* [What this task involves]: From the records below, transcribe only the lines running from the one with "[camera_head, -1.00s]" through the one with "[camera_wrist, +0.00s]". Keep both of those end lines.

--- Start Records ---

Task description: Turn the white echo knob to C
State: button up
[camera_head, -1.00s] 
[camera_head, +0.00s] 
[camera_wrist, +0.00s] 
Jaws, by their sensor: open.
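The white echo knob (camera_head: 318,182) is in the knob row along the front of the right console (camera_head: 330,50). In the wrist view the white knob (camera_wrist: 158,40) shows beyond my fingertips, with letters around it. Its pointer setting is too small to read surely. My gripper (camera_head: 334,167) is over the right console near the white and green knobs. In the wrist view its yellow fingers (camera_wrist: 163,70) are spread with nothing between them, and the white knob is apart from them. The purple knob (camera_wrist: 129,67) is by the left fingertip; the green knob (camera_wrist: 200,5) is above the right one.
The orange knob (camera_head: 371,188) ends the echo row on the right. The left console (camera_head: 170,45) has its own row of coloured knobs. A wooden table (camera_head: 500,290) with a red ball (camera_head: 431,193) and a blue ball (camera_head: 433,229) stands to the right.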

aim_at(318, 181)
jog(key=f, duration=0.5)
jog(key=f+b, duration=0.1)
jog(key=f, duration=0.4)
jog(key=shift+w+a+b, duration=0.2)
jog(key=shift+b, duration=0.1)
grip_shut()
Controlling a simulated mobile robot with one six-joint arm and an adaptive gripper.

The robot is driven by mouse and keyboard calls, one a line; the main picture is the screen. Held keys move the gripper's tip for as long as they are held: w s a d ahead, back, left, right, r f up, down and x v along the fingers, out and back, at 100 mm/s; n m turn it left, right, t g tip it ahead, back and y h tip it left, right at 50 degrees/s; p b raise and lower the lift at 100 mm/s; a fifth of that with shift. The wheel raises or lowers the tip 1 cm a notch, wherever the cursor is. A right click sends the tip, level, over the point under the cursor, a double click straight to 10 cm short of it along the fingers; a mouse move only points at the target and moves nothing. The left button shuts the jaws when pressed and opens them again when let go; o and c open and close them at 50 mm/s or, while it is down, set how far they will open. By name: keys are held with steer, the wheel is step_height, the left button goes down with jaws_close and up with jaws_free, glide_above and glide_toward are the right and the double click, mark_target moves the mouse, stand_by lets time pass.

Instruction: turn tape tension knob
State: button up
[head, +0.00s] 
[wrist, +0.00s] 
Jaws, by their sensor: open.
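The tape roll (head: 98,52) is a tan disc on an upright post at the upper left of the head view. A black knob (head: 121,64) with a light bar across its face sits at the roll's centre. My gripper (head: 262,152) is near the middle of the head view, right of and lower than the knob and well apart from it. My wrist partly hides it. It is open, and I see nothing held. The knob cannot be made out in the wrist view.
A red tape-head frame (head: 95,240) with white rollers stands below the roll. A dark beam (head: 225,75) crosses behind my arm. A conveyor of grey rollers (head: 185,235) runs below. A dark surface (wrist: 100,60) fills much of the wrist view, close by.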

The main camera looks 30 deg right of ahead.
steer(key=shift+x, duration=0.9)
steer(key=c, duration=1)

--- End Records ---

* [In response]:
[camera_head, -1.00s] 
[camera_head, +0.00s] 
[camera_wrist, +0.00s] 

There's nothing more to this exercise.